Witness data that a sheaf of modules M is locally free of rank n (Def 26, Lec 10): a covering family {Xᵢ} and, on each Xᵢ, an isomorphism between M|_{Xᵢ} and the free sheaf of rank n.

• I : Type u
• X : self.I → C
• coversTop : J.CoversTop self.X
• iso (i : self.I) : M.over (self.X i) ≅ free (ULift.{v, 0} (Fin n))

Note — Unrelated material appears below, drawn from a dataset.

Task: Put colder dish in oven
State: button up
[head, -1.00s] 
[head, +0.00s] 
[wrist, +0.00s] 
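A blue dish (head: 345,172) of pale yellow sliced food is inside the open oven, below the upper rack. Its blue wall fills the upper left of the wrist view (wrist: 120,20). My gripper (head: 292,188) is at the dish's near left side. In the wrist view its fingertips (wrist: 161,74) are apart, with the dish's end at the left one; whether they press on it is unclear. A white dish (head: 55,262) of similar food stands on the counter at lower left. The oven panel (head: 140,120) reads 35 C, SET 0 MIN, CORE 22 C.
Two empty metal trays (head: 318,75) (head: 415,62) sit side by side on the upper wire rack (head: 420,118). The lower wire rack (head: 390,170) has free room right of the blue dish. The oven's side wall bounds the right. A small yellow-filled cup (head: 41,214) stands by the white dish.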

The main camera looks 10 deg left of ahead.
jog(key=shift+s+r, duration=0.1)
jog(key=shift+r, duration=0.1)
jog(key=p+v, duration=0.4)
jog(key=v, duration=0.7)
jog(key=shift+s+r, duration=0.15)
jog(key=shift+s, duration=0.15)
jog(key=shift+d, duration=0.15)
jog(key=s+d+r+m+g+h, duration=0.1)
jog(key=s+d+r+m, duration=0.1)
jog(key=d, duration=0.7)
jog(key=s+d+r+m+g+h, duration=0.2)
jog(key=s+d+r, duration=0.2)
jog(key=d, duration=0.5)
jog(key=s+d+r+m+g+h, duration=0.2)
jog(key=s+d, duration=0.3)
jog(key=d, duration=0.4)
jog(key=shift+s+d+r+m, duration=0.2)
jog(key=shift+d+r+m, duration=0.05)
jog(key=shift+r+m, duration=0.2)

class SheafOfModules.IsLocallyFree {C : Type u} [CategoryTheory.Category.{v, u} C] {J : CategoryTheory.GrothendieckTopology C} {R : CategoryTheory.Sheaf J RingCat} [∀ (X : C), (J.over X).HasSheafCompose (CategoryTheory.forget₂ RingCat AddCommGrpCat)] [∀ (X : C), CategoryTheory.HasWeakSheafify (J.over X) AddCommGrpCat] [∀ (X : C), (J.over X).WEqualsLocallyBijective AddCommGrpCat] (M : SheafOfModules R) (n : ℕ) : Prop

A sheaf of modules M is locally free of rank n (Def 26, Lec 10) if local trivialization data exists, i.e. M.LocallyFreeData n is nonempty.

• nonempty_locallyFreeData : Nonempty (M.LocallyFreeData n)

def AlgebraicGeometry.Scheme.IsLocallyFreeSheaf (X : Scheme) (F : X.Modules) (n : ℕ) : Prop

Scheme-theoretic version of locally free: there exists an open cover of X on each piece of which F is isomorphic to the free O_X-module of rank n.